▶ **Records of robot episodes**
>> BEGIN

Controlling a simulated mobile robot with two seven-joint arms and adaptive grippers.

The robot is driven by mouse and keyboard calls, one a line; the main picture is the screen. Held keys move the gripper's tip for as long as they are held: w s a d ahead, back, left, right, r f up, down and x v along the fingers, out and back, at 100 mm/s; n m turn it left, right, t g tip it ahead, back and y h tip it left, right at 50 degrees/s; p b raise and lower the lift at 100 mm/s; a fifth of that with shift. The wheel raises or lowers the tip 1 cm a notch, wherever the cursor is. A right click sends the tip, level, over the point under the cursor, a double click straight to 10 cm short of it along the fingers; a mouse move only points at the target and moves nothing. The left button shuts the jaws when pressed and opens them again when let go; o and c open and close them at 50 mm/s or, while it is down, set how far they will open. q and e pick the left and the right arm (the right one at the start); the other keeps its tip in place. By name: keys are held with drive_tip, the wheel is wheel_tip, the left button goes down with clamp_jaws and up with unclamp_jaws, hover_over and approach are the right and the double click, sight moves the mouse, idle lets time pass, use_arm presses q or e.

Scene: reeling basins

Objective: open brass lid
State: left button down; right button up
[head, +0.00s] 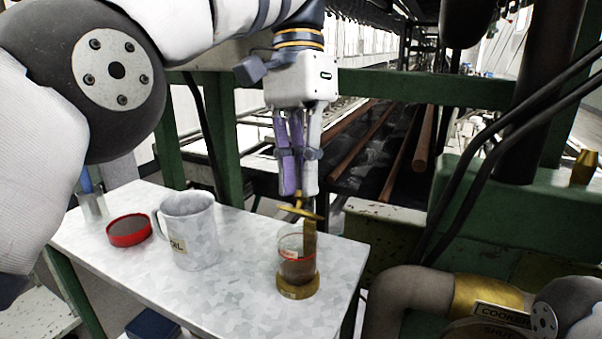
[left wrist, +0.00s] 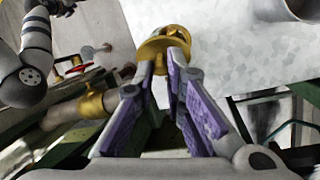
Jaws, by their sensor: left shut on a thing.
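The brass lid (head: 299,210) is a round disc with a small knob on top, tilted a little, above a glass jar (head: 297,262) with dark contents and a brass base. A brass upright strip stands at the jar's right side, by the lid. My left gripper (head: 299,192) points down from above and is shut on the lid's knob. In the left wrist view the brass lid (left wrist: 163,44) lies at the fingertips of my left gripper (left wrist: 166,62) and hides most of the jar. My right gripper is in neither view.
The jar stands near the right end of a pale metal table (head: 240,303). A grey enamel mug (head: 190,230) and a red-rimmed round dish (head: 129,230) stand to its left. A green machine frame (head: 225,140) is behind, and a pipe with a brass collar (head: 480,293) is at right.

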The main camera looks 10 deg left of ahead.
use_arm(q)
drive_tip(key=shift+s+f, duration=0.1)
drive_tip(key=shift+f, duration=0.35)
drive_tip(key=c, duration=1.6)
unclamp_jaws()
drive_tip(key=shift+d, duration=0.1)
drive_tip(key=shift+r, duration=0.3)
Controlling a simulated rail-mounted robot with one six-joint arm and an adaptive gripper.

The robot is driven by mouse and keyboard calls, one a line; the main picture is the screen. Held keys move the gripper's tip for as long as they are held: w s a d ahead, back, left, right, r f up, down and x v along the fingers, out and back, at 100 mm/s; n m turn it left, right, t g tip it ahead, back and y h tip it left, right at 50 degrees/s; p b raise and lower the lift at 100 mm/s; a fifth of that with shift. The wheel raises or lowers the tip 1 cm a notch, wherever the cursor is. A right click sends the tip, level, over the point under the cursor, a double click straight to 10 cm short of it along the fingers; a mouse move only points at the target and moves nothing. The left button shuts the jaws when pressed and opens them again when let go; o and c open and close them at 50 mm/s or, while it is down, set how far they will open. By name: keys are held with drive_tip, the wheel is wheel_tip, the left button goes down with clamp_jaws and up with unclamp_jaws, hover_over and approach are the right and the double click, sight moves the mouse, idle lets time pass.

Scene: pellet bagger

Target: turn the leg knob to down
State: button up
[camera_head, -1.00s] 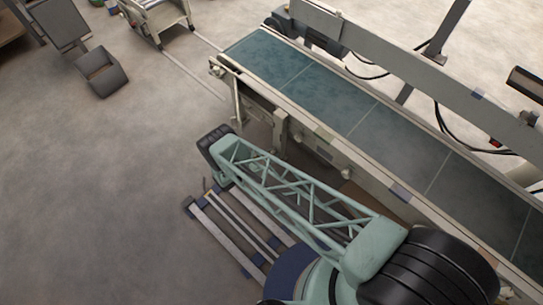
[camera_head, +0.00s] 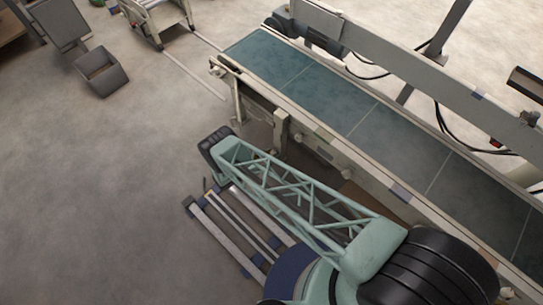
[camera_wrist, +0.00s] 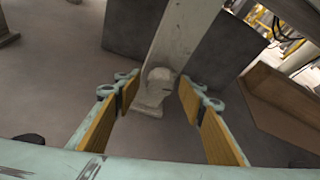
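In the wrist view a pale grey-beige leg knob (camera_wrist: 158,82) stands out on the face of an upright leg (camera_wrist: 186,35) of the same colour. My gripper (camera_wrist: 158,93) is open, with its two yellow-padded fingers on either side of the knob. A gap shows between each pad and the knob, so I see no contact. I cannot read which way the knob points. In the head view my gripper and the knob are hidden behind my arm; a conveyor leg (camera_head: 281,130) shows just beyond it.
The conveyor (camera_head: 310,85) runs diagonally above and right of my arm. In the wrist view, dark panels (camera_wrist: 220,50) stand beside the leg and a brown box-like shape (camera_wrist: 275,105) lies to the right. Bare floor (camera_head: 100,190) is open at the left.

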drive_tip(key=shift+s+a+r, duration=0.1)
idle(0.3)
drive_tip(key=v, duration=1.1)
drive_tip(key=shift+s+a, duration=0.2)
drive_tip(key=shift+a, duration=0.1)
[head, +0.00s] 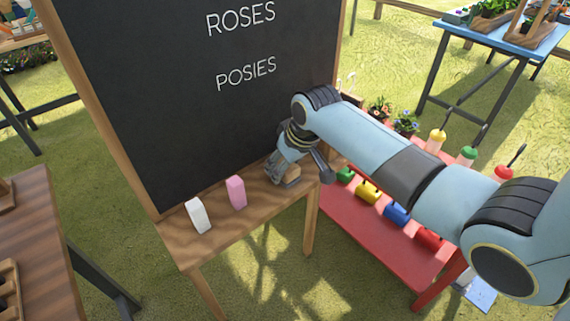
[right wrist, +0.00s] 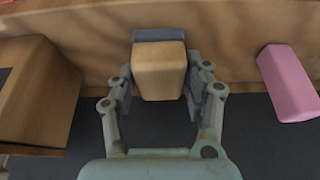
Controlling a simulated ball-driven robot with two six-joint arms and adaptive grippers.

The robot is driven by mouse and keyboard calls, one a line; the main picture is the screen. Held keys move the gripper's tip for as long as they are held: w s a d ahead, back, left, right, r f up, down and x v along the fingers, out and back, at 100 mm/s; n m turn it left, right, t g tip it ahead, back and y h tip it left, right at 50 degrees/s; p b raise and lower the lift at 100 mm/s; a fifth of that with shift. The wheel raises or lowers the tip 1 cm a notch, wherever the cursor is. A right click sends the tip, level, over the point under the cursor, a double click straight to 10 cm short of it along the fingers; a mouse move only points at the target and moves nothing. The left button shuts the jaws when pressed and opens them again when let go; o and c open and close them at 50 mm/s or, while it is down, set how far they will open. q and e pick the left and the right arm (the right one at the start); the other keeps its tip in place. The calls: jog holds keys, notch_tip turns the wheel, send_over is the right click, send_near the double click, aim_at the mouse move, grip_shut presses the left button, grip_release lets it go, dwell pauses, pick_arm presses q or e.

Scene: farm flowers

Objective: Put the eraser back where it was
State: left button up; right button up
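The eraser (head: 292,176) is a pale wooden block with a grey felt layer, at the right end of the chalkboard's wooden ledge (head: 223,226). In the right wrist view the eraser (right wrist: 159,72) stands between the two fingers of my right gripper (right wrist: 161,78), which lie close against its sides. The gripper (head: 300,177) is low over the ledge in the head view and partly hides the eraser. Whether the eraser rests fully on the ledge is hard to tell. My left gripper is not in view.
A pink block (head: 236,192) and a white block (head: 198,215) stand on the ledge to the left. The blackboard (head: 200,120) rises behind it, reading ROSES and POSIES.

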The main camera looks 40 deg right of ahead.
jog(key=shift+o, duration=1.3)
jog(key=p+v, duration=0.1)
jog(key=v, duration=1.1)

>> END

Copy every record above exactly, leaving out the pictures.

▶ **Exercise result**
Controlling a simulated mobile robot with two seven-joint arms and adaptive grippers.

The robot is driven by mouse and keyboard calls, one a line; the main picture is the screen. Held keys move the gripper's tip for as long as they are held: w s a d ahead, back, left, right, r f up, down and x v along the fingers, out and back, at 100 mm/s; n m turn it left, right, t g tip it ahead, back and y h tip it left, right at 50 degrees/s; p b raise and lower the lift at 100 mm/s; a fifth of that with shift. The wheel raises or lowers the tip 1 cm a notch, wherever the cursor is. A right click sends the tip, level, over the point under the cursor, a double click straight to 10 cm short of it along the fingers; a mouse move only points at the target and moves nothing. The left button shuts the jaws when pressed and opens them again when let go; o and c open and close them at 50 mm/s or, while it is down, set how far they will open. q and e pick the left and the right arm (the right one at the start); the other keeps its tip in place. By name: keys are held with drive_tip, the wheel is wheel_tip, the left button goes down with clamp_jaws and up with unclamp_jaws, hover_over and approach are the right and the double click, sight moves the mouse, idle lets time pass, use_arm presses q or e.

Scene: reeling basins

Objective: open brass lid
State: left button down; right button up
[head, +0.00s] 
[left wrist, +0.00s] 
Jaws, by their sensor: left shut on a thing.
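The brass lid (head: 299,210) is a round disc with a small knob on top, tilted a little, above a glass jar (head: 297,262) with dark contents and a brass base. A brass upright strip stands at the jar's right side, by the lid. My left gripper (head: 299,192) points down from above and is shut on the lid's knob. In the left wrist view the brass lid (left wrist: 163,44) lies at the fingertips of my left gripper (left wrist: 166,62) and hides most of the jar. My right gripper is in neither view.
The jar stands near the right end of a pale metal table (head: 240,303). A grey enamel mug (head: 190,230) and a red-rimmed round dish (head: 129,230) stand to its left. A green machine frame (head: 225,140) is behind, and a pipe with a brass collar (head: 480,293) is at right.

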The main camera looks 10 deg left of ahead.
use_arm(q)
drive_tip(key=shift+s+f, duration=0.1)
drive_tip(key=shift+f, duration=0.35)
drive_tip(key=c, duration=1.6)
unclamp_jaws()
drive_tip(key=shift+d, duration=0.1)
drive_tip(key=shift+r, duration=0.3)
Controlling a simulated rail-mounted robot with one six-joint arm and an adaptive gripper.

The robot is driven by mouse and keyboard calls, one a line; the main picture is the screen. Held keys move the gripper's tip for as long as they are held: w s a d ahead, back, left, right, r f up, down and x v along the fingers, out and back, at 100 mm/s; n m turn it left, right, t g tip it ahead, back and y h tip it left, right at 50 degrees/s; p b raise and lower the lift at 100 mm/s; a fifth of that with shift. The wheel raises or lowers the tip 1 cm a notch, wherever the cursor is. A right click sends the tip, level, over the point under the cursor, a double click straight to 10 cm short of it along the fingers; a mouse move only points at the target and moves nothing. The left button shuts the jaws when pressed and opens them again when let go; o and c open and close them at 50 mm/s or, while it is down, set how far they will open. By name: keys are held with drive_tip, the wheel is wheel_tip, the left button goes down with clamp_jaws and up with unclamp_jaws, hover_over and approach are the right and the double click, sight moves the mouse, idle lets time pass.

Scene: pellet bagger

Target: turn the leg knob to down
State: button up
[camera_head, -1.00s] 
[camera_head, +0.00s] 
[camera_wrist, +0.00s] 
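In the wrist view a pale grey-beige leg knob (camera_wrist: 158,82) stands out on the face of an upright leg (camera_wrist: 186,35) of the same colour. My gripper (camera_wrist: 158,93) is open, with its two yellow-padded fingers on either side of the knob. A gap shows between each pad and the knob, so I see no contact. I cannot read which way the knob points. In the head view my gripper and the knob are hidden behind my arm; a conveyor leg (camera_head: 281,130) shows just beyond it.
The conveyor (camera_head: 310,85) runs diagonally above and right of my arm. In the wrist view, dark panels (camera_wrist: 220,50) stand beside the leg and a brown box-like shape (camera_wrist: 275,105) lies to the right. Bare floor (camera_head: 100,190) is open at the left.

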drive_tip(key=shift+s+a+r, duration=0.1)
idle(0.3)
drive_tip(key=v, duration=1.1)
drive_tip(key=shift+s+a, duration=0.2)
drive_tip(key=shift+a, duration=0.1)
[head, +0.00s] 
[right wrist, +0.00s] 
Controlling a simulated ball-driven robot with two six-joint arms and adaptive grippers.

The robot is driven by mouse and keyboard calls, one a line; the main picture is the screen. Held keys move the gripper's tip for as long as they are held: w s a d ahead, back, left, right, r f up, down and x v along the fingers, out and back, at 100 mm/s; n m turn it left, right, t g tip it ahead, back and y h tip it left, right at 50 degrees/s; p b raise and lower the lift at 100 mm/s; a fifth of that with shift. The wheel raises or lowers the tip 1 cm a notch, wherever the cursor is. A right click sends the tip, level, over the point under the cursor, a double click straight to 10 cm short of it along the fingers; a mouse move only points at the target and moves nothing. The left button shuts the jaws when pressed and opens them again when let go; o and c open and close them at 50 mm/s or, while it is down, set how far they will open. q and e pick the left and the right arm (the right one at the start); the other keeps its tip in place. The calls: jog holds keys, notch_tip turns the wheel, send_over is the right click, send_near the double click, aim_at the mouse move, grip_shut presses the left button, grip_release lets it go, dwell pauses, pick_arm presses q or e.

Scene: farm flowers

Objective: Put the eraser back where it was
State: left button up; right button up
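The eraser (head: 292,176) is a pale wooden block with a grey felt layer, at the right end of the chalkboard's wooden ledge (head: 223,226). In the right wrist view the eraser (right wrist: 159,72) stands between the two fingers of my right gripper (right wrist: 161,78), which lie close against its sides. The gripper (head: 300,177) is low over the ledge in the head view and partly hides the eraser. Whether the eraser rests fully on the ledge is hard to tell. My left gripper is not in view.
A pink block (head: 236,192) and a white block (head: 198,215) stand on the ledge to the left. The blackboard (head: 200,120) rises behind it, reading ROSES and POSIES.

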The main camera looks 40 deg right of ahead.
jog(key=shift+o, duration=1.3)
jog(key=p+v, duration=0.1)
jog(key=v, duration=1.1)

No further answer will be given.